### WHAT YOU HAVE TO DO
Reproduce only this span: the line containing "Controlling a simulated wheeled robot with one", the line containing "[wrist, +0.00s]", and every line between them, all exactly as given.

### SUPPLIED DATA
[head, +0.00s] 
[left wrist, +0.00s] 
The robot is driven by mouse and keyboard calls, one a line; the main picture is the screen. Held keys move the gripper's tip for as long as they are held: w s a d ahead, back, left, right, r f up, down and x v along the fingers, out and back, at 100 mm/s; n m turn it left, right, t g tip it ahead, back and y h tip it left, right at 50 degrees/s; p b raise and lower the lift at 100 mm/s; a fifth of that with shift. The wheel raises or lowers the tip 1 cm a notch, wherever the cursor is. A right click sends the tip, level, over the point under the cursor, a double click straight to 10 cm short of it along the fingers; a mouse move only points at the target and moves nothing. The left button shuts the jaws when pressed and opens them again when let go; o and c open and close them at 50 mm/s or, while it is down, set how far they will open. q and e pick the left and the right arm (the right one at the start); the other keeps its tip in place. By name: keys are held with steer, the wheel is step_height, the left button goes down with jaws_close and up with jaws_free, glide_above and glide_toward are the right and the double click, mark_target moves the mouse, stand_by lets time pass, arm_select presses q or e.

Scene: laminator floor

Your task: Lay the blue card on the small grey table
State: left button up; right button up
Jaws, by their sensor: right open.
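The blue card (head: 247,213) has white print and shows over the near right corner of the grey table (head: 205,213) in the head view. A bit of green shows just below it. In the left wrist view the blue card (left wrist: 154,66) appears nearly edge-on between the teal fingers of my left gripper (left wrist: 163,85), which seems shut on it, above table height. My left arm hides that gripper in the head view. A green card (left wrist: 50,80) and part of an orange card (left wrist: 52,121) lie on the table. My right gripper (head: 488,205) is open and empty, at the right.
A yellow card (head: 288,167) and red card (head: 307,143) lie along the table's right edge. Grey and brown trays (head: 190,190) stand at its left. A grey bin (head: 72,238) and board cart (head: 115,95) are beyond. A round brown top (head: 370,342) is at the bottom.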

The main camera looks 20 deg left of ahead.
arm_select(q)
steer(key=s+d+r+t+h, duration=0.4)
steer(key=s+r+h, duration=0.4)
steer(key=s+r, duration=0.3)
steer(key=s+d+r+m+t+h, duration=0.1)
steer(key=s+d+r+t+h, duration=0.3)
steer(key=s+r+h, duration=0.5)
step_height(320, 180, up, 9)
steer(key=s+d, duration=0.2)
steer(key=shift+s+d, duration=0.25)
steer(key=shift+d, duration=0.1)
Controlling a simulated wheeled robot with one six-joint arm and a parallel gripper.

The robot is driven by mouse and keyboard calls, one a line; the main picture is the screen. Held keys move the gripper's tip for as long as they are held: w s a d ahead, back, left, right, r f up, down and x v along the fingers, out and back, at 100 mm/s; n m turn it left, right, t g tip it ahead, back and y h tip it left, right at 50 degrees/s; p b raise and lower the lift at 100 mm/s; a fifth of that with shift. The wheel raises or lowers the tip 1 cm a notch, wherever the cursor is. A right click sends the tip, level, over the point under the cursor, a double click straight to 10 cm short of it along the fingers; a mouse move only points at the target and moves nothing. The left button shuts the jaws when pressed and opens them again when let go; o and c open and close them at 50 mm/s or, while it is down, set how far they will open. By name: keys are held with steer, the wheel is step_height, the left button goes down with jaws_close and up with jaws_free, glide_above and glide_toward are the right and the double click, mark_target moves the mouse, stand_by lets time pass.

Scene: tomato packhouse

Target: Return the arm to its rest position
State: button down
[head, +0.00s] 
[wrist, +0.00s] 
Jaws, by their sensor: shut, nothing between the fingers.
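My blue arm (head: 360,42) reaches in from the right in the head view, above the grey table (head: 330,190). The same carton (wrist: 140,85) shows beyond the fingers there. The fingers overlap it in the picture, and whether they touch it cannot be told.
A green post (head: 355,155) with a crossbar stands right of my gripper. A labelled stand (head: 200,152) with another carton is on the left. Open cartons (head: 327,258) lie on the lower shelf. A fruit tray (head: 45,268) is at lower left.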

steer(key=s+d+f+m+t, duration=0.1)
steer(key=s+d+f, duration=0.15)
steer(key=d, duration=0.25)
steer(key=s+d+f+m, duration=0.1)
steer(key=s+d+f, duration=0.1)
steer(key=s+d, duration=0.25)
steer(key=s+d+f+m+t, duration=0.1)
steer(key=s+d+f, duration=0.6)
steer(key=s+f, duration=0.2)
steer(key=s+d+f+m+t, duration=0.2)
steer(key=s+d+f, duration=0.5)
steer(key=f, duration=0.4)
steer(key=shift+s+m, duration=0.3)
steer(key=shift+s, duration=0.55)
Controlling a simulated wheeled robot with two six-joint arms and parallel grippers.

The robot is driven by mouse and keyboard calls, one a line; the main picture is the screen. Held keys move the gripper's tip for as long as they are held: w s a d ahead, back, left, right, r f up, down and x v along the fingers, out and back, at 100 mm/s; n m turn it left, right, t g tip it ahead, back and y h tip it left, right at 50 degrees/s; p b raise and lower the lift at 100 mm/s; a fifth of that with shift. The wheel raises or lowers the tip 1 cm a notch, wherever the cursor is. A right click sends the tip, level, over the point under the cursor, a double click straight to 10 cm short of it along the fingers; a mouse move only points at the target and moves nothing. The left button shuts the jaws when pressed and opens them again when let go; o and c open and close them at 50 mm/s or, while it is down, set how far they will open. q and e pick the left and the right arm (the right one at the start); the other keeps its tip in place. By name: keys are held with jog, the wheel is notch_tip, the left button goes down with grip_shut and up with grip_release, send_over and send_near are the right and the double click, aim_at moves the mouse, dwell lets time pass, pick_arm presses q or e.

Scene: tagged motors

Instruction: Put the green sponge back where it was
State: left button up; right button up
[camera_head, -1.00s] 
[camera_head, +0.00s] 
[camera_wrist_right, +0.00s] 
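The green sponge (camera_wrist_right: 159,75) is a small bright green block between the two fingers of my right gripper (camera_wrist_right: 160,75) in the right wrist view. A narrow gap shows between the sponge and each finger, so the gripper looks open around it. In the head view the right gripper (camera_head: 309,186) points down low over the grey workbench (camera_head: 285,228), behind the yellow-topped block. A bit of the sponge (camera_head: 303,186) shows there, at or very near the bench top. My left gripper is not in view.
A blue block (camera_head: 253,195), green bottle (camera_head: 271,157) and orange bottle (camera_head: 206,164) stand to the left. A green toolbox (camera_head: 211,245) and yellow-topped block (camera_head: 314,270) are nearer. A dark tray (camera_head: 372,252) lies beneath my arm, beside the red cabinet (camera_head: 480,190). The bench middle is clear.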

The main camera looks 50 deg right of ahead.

### ANSWER BELOW
Controlling a simulated wheeled robot with one six-joint arm and a parallel gripper.

The robot is driven by mouse and keyboard calls, one a line; the main picture is the screen. Held keys move the gripper's tip for as long as they are held: w s a d ahead, back, left, right, r f up, down and x v along the fingers, out and back, at 100 mm/s; n m turn it left, right, t g tip it ahead, back and y h tip it left, right at 50 degrees/s; p b raise and lower the lift at 100 mm/s; a fifth of that with shift. The wheel raises or lowers the tip 1 cm a notch, wherever the cursor is. A right click sends the tip, level, over the point under the cursor, a double click straight to 10 cm short of it along the fingers; a mouse move only points at the target and moves nothing. The left button shuts the jaws when pressed and opens them again when let go; o and c open and close them at 50 mm/s or, while it is down, set how far they will open. By name: keys are held with steer, the wheel is step_height, the left button goes down with jaws_close and up with jaws_free, glide_above and glide_toward are the right and the double click, mark_target moves the mouse, stand_by lets time pass.

Scene: tomato packhouse

Target: Return the arm to its rest position
State: button down
[head, +0.00s] 
[wrist, +0.00s] 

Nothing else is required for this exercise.